> PROBLEM TO SOLVE: Copy exactly, and only, the lines between the line holding "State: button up" and the line holding "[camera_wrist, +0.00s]", inclusive; skip the pictures.

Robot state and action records
---+---

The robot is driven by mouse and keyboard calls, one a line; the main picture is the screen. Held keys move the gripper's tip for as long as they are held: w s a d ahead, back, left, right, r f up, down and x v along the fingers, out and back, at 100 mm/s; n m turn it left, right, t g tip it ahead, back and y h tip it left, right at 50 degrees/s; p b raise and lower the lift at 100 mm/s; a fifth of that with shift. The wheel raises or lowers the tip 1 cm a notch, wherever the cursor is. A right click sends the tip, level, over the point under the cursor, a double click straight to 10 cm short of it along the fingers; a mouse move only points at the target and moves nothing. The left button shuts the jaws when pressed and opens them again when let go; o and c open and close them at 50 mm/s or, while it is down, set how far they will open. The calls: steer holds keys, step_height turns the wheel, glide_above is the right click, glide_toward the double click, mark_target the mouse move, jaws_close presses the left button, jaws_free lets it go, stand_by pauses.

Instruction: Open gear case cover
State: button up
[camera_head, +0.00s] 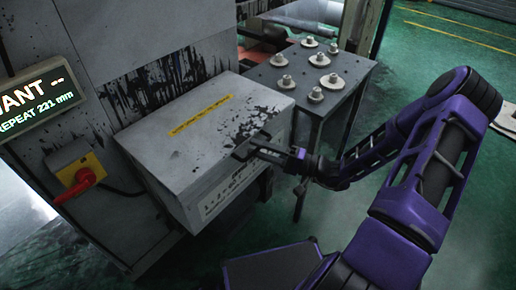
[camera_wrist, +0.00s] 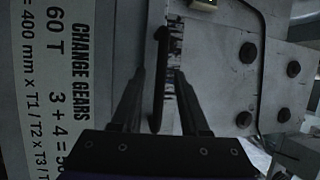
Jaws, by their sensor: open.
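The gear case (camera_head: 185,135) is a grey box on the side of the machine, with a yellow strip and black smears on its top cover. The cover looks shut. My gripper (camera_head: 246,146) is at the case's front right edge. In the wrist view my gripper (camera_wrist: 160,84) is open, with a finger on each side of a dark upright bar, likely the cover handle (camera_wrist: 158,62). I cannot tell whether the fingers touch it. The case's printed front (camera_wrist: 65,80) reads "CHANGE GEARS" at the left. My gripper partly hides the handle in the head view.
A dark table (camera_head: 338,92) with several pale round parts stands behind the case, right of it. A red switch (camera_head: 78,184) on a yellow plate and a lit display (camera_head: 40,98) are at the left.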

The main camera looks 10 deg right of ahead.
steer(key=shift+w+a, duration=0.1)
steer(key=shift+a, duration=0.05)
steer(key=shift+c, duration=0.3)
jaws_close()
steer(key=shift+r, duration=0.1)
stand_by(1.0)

---+---

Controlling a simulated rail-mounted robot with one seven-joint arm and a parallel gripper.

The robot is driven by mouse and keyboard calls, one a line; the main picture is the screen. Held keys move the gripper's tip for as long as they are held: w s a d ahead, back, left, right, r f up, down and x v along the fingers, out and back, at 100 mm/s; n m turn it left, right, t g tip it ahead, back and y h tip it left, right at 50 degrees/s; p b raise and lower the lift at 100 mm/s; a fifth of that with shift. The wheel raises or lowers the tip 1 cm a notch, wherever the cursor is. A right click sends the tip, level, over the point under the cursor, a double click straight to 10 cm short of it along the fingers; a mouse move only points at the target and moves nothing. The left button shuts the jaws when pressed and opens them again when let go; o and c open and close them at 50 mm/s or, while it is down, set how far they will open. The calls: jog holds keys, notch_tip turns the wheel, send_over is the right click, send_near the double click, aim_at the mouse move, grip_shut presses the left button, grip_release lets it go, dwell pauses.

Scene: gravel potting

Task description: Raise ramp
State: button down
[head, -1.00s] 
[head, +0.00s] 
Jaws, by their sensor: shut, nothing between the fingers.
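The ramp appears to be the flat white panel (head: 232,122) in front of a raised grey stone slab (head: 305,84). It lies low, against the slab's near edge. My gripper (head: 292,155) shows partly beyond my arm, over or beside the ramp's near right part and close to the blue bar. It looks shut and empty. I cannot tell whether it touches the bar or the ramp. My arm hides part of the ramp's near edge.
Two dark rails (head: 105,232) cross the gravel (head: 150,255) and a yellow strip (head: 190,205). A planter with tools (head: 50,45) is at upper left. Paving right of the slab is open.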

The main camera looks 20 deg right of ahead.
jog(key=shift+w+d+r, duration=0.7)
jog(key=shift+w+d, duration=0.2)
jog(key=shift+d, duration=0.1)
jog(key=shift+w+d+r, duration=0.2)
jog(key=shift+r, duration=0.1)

---+---

> THE SOLUTION:
State: button up
[camera_head, +0.00s] 
[camera_wrist, +0.00s] 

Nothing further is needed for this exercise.